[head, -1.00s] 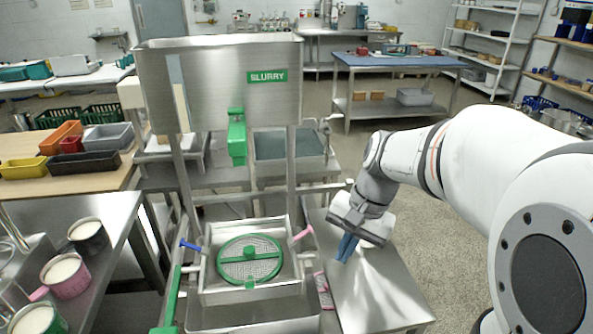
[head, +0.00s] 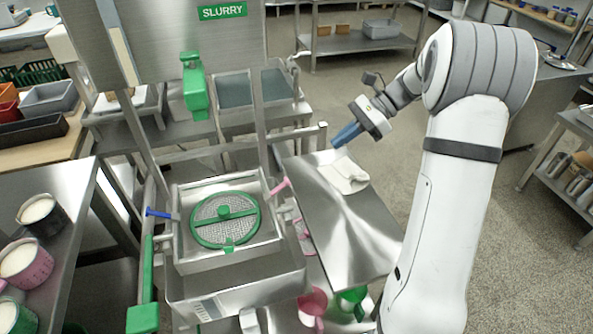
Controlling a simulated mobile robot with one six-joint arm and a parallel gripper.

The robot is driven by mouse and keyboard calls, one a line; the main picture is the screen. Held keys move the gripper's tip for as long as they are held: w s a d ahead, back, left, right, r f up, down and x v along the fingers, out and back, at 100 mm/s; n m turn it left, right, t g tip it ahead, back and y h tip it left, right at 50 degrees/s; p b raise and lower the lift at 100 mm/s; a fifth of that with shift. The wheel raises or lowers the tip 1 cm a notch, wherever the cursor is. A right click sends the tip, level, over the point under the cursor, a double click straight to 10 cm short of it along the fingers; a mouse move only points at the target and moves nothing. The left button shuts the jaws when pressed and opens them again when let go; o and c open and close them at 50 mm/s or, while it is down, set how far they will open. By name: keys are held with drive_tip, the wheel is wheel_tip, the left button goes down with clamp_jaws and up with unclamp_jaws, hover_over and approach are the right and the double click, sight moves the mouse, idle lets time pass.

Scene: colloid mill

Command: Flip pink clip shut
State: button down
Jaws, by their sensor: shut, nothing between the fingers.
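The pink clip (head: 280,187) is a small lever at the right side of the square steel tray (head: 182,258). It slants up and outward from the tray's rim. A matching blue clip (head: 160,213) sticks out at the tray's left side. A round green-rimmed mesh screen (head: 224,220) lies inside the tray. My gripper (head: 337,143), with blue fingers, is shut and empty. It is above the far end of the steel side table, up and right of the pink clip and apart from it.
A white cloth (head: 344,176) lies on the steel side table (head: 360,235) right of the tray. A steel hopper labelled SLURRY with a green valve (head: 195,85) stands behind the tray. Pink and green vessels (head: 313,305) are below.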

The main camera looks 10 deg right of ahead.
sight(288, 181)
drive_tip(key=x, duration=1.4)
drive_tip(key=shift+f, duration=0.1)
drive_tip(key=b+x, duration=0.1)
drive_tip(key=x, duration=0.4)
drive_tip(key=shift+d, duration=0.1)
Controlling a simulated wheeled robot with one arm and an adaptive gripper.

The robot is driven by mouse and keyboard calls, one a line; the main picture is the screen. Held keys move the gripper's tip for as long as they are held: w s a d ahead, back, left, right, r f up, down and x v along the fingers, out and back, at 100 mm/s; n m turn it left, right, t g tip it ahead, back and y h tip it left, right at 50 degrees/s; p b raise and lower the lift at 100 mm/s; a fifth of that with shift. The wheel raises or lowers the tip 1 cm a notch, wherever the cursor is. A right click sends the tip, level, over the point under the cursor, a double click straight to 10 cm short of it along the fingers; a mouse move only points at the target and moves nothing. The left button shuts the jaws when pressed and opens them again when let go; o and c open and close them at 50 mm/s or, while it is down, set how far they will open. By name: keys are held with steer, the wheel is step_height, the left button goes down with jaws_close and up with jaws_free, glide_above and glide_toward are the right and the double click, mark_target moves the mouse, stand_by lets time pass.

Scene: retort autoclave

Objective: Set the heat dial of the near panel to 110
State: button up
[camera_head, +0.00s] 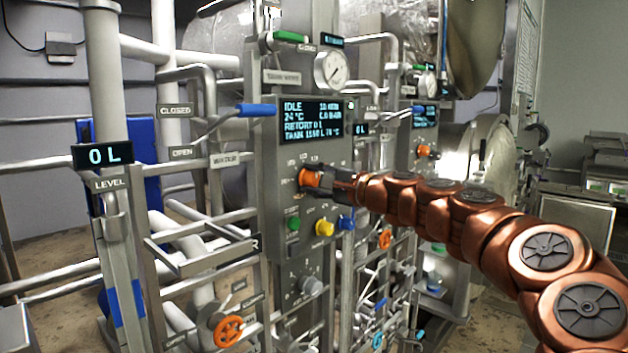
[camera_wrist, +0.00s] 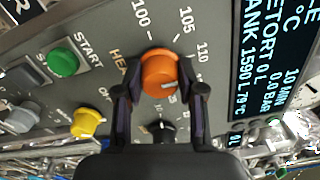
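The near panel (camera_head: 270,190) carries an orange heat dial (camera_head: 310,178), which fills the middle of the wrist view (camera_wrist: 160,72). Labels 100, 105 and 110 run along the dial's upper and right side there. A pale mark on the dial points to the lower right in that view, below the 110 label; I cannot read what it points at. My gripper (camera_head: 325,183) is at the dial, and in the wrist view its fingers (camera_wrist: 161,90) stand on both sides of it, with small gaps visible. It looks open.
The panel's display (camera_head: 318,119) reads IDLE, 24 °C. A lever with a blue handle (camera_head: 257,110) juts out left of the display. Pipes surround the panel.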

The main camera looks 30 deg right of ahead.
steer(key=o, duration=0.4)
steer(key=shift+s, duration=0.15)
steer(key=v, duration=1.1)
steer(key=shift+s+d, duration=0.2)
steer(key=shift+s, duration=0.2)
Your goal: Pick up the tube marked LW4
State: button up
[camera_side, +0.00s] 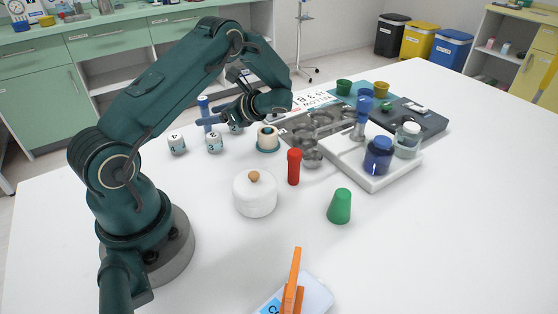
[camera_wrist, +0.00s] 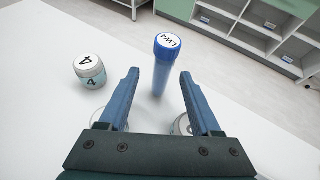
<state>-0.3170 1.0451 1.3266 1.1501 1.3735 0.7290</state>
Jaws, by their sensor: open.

++++++++++++++++++++

● What the task requires
Print only the lines from the line that contains "Your goal: Pick up the tube marked LW4" to the final line of the data, inclusive. Pictures stay out.

● Answer to this problem
Your goal: Pick up the tube marked LW4
State: button up
[camera_side, +0.00s] 
[camera_wrist, +0.00s] 
<state>-0.3170 1.0451 1.3266 1.1501 1.3735 0.7290</state>
Jaws, by their sensor: open.

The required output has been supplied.